Bringing electric vehicle design details to Icon’s level was also a new challenge for Ward and the company. They had to figure out how to make a simple rectangular screen displaying information look cool, which meant utilizing yet another company to digitally model a gauge design Icon had mocked up.
Before I could ask too many questions about that, Ward dove into another engineering wall he’d come up against.
“Steering! Everyone, typically, goes ‘oh that’s no problem, you know there’s this electric [power steering unit] inline with the column motors guys sell, just use that.’ The reality is that the whole EPAS world is brand new and growing, too.”
“So those off-the-shelf solutions, you literally have a knob, a potentiometer, you’re supposed to put on the dash.

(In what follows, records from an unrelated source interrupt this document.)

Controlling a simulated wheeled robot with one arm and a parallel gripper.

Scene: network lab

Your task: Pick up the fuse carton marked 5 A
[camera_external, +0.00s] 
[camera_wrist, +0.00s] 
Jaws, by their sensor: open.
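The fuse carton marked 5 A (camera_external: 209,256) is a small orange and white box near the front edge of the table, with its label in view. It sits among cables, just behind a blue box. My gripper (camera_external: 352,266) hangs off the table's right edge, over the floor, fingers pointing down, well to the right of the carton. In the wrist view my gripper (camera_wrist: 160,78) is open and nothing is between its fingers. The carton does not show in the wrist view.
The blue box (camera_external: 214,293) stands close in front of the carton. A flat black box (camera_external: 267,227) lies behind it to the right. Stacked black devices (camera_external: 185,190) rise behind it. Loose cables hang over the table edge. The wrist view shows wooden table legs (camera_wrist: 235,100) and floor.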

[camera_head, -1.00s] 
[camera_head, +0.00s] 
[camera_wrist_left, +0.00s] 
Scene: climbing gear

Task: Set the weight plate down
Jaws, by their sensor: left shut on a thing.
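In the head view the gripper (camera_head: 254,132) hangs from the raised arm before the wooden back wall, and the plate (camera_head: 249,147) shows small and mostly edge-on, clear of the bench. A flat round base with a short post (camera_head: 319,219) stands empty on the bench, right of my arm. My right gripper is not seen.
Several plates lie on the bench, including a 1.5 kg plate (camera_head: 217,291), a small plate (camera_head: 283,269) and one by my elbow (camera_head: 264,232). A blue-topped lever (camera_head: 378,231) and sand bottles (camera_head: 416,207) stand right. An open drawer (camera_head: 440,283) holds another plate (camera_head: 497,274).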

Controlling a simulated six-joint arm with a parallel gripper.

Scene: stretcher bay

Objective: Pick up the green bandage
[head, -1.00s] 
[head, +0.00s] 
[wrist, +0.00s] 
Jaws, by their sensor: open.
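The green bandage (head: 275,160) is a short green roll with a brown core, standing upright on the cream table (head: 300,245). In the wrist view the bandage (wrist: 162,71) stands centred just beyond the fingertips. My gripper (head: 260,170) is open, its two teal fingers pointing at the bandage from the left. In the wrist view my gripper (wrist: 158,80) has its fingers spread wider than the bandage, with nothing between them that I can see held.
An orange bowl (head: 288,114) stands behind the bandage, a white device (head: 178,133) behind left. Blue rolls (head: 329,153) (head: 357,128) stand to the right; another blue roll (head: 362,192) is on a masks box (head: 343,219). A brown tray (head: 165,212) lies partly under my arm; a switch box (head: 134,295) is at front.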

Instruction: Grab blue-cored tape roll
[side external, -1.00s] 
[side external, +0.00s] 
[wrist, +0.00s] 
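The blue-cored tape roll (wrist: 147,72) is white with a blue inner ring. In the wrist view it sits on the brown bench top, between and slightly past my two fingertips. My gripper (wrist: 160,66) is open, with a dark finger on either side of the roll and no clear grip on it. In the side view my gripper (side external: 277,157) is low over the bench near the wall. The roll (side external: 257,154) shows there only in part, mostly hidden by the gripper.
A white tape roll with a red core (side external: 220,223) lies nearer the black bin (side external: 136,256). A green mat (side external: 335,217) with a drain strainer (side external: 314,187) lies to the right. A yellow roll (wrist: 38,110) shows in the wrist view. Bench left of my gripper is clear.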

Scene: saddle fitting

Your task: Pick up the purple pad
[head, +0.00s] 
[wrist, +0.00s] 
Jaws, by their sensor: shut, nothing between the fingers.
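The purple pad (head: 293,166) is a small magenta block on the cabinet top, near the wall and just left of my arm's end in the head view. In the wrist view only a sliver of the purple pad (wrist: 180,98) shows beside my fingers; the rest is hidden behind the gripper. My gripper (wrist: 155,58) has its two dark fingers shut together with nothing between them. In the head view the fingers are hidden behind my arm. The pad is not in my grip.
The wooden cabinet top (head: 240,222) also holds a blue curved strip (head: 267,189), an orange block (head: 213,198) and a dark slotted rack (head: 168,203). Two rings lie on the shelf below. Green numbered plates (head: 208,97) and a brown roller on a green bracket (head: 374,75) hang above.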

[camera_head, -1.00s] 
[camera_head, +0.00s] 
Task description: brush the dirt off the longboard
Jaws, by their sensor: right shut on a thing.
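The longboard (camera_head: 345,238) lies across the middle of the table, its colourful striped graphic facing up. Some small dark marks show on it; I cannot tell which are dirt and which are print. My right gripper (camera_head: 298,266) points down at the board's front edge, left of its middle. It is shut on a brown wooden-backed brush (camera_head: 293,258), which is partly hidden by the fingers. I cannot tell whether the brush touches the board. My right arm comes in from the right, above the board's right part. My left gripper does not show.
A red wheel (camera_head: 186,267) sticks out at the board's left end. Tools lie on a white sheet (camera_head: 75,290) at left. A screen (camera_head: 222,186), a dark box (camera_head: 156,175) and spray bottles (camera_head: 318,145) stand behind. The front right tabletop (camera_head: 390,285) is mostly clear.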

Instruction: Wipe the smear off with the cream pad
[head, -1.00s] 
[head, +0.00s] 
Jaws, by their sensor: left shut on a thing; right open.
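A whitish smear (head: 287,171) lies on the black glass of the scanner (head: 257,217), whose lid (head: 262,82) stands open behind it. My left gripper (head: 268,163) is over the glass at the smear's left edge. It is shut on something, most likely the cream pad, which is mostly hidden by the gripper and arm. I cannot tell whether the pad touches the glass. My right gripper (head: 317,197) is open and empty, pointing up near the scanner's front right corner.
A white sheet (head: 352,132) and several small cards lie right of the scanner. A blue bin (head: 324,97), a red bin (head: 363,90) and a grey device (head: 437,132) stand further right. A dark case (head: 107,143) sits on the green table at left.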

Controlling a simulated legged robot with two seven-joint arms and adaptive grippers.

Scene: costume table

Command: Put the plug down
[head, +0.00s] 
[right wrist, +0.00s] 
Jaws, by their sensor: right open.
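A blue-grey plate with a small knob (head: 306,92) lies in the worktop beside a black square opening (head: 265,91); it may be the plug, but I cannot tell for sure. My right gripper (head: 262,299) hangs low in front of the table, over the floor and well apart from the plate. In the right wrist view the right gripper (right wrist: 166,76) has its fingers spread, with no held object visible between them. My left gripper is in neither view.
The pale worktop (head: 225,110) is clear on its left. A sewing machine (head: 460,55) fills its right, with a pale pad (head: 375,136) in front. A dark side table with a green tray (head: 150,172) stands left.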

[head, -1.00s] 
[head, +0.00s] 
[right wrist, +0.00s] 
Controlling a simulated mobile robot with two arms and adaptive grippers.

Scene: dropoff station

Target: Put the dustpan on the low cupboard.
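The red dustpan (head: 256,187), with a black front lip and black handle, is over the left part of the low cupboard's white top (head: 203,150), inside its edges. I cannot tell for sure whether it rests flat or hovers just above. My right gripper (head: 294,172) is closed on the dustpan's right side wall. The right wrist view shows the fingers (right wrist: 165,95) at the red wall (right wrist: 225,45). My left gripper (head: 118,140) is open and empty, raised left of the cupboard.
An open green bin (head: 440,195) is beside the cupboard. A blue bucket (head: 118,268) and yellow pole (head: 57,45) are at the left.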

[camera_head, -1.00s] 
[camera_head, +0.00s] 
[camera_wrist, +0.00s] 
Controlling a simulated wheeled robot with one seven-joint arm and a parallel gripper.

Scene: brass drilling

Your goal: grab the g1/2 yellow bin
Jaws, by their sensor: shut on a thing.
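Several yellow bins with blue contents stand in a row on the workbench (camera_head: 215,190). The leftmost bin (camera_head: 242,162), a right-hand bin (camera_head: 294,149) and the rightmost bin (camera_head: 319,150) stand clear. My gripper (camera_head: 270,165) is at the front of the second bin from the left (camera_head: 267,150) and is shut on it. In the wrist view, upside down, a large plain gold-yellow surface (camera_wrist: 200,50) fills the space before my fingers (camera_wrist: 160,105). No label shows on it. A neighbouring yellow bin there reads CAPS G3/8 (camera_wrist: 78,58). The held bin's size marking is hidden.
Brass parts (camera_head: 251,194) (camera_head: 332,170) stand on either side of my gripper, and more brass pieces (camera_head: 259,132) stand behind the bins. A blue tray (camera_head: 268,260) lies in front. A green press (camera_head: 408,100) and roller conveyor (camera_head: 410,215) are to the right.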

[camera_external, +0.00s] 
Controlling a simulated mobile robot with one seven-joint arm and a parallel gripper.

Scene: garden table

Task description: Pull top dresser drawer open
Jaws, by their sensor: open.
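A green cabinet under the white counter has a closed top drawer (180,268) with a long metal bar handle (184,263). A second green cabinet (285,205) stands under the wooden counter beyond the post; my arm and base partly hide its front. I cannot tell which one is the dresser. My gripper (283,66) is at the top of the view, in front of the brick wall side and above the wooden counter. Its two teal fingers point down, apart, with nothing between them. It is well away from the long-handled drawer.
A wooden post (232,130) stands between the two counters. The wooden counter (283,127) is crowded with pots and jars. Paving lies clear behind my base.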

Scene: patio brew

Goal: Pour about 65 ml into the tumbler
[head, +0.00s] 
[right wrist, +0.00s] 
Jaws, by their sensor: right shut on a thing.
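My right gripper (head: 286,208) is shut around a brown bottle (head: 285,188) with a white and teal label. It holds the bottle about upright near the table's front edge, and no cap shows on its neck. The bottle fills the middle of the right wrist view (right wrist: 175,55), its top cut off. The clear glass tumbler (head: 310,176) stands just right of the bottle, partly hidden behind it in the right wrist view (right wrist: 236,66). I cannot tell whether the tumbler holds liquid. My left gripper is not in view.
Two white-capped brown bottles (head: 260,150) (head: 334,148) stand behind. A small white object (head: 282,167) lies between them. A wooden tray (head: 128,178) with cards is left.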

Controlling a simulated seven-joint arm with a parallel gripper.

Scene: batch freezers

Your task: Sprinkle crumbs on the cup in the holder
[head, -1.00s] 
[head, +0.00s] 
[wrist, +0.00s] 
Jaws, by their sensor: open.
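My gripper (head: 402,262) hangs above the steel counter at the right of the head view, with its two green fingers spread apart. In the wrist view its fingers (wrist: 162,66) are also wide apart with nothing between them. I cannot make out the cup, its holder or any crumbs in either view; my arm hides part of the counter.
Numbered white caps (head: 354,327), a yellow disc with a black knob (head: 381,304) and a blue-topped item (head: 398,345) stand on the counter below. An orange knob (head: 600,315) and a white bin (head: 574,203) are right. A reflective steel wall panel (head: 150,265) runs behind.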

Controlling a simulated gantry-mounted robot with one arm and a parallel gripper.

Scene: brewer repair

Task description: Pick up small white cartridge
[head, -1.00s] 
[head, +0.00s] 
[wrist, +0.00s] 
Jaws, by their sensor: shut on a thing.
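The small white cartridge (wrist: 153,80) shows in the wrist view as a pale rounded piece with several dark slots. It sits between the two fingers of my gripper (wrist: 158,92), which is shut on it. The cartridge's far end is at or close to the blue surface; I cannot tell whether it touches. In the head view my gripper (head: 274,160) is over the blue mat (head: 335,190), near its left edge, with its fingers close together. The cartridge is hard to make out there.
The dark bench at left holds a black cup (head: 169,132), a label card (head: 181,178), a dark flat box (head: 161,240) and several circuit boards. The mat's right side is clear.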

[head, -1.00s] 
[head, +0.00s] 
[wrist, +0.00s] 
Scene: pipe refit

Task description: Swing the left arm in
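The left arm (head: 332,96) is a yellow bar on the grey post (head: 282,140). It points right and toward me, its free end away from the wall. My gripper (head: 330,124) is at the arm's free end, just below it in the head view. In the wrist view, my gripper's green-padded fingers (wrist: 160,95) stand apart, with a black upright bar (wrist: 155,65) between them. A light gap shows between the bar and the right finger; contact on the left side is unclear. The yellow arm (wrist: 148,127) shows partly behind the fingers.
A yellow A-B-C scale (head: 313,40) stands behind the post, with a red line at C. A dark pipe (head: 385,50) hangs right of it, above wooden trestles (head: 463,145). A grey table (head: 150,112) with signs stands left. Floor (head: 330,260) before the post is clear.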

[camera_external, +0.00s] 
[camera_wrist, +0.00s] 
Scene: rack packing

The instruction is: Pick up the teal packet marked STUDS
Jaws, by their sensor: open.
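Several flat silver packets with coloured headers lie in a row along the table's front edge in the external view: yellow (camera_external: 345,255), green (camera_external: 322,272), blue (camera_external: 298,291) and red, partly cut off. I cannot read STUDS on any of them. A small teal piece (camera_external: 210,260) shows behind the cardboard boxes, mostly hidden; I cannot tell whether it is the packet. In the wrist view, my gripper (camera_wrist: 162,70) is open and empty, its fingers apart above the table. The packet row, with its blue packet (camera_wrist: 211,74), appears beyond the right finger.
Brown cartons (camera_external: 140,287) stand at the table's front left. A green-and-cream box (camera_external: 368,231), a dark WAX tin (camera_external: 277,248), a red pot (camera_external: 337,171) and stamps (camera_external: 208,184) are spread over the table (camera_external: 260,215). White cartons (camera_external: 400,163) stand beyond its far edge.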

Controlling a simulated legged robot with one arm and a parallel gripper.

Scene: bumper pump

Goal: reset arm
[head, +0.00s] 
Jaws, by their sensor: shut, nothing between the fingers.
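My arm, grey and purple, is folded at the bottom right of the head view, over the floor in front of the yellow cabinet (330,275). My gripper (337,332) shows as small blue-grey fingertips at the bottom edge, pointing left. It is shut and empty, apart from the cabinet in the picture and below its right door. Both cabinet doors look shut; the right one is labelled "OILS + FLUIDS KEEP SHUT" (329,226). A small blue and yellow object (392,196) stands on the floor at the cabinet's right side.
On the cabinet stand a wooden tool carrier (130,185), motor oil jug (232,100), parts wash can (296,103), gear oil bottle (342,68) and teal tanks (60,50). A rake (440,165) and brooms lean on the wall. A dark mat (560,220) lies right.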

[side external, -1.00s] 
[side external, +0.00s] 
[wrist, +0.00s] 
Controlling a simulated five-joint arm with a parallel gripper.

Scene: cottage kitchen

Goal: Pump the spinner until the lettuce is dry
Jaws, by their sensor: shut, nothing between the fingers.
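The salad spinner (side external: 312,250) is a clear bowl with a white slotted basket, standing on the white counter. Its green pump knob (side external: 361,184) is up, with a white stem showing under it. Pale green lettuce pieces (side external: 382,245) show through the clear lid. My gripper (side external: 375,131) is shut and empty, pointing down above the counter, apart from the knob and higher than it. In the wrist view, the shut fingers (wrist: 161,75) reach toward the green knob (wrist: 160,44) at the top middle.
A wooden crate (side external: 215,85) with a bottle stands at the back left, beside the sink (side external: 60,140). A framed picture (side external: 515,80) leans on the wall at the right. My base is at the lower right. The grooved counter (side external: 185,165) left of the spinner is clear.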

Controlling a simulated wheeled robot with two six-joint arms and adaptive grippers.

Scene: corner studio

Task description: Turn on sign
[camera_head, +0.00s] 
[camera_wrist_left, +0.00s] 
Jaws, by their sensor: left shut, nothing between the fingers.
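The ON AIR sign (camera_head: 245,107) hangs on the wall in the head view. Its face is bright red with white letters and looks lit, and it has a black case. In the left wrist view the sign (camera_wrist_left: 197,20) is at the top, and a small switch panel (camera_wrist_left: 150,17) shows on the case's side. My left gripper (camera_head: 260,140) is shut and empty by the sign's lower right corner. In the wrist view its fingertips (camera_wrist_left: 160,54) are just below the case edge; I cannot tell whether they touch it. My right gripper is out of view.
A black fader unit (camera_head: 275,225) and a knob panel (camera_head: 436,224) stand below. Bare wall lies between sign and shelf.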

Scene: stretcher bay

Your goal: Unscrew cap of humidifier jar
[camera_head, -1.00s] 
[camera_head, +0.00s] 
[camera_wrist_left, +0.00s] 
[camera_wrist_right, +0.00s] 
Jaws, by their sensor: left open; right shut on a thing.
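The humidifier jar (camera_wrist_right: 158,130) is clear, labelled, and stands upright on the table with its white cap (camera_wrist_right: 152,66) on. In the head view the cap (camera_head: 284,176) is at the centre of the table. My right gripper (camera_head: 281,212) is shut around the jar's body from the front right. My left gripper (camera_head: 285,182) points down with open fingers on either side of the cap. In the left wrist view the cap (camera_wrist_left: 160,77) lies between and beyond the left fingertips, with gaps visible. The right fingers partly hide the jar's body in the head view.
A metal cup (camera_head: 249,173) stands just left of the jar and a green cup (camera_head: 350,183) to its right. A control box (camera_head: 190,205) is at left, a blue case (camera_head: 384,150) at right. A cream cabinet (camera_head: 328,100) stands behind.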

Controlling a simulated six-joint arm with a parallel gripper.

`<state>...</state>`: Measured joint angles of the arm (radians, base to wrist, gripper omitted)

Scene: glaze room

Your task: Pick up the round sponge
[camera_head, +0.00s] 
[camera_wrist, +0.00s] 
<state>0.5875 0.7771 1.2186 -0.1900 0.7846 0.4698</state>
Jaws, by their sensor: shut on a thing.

Because for an electric steering to really give you any proper dynamic feedback, it has to have a different rate, different feedback, different driver feel, when you’re parking versus when you’re doing 100.”
“Well, there’s a knob on the dash that you are manually adjusting. You’re not even networking to a vehicle speed sensor. So, like, that ain’t gonna fly... We did one electric rack, on electric inline... both of them sucked. So, we ended up going with electrohydraulic from an MR2! Which, oddly enough, has been the best solution.”
Once a car like this finally is buttoned up enough to ship out, it has to be kept alive. “Everything from safety to marketing to permanence and longevity, serviceability. It’s one thing to deliver something with an LS or a Coyote in it [typical car engines] and find a trusted service center. It’s another thing with EVs,” said Ward. We had moved from inside his garage to a corner of his parking lot behind the dumpsters, something I only mention because that’s how hard it was to find refuge from the sounds of welders and grinders furiously at work within his facility. Icon’s a busy place these days; the market for custom-made six-figure cars is clearly substantial.
“We design all the EVs to be submodular, so in theory, if there’s an issue with one aspect of one system, it’s removable... but at the same time, that rapidity of the design generational improvements concerns me.”
Ward’s revered as something of a vanguard in the custom car world right now because the things his shop are making really are on another level of magnificence. Retooling an old Land Cruiser or Bronco down to custom-machined switchgear might not make sense objectively, but the Icon execution is exceptional. That’s why Icon is unique, and porting that level of extreme detail-dialing to electric cars is a new deal for the shop.
“The premise, back to my original... idea was, evolving classic transportation in a modern context,” Ward said. “Keep that beauty and style and design that I feel so connected to relevant for myself, then clients, because I needed clients to pull it off, so, I think it would be, negligent to not continue pushing. And, like, is [electric] the future of [transportation]? I don’t know, but I know I want to be part of that exploration, that process, to find out.”
Ward certainly feels like the market for EVs is expanding, at least in the short term. “Anyone who’s remotely environmentally aware is seeing the increasing pressures we’re putting on our environment.” In that respect, he thinks “battles with consumers” on electric cars are already won.
“The cool thing I am seeing though, that’s gonna really enable the [electric car] market, is that the demand is exponentially increasing,” Ward says that’s inspiring both cottage industry and big businesses to get onboard.
As for the appeal of custom machines designed to feel retro: “Even if, god forbid, in 10 years you need a special permit to have a human-driven motorcar, and we’re all on rideshares or apps or autonomous vehicles, I still think, I would actually even argue there’d be an increase in, consumers that are yearning for that visceral man-machine [relationship.]” He leaned down to re-spark his cigarette and added: “I better hope so or I’m fucked.”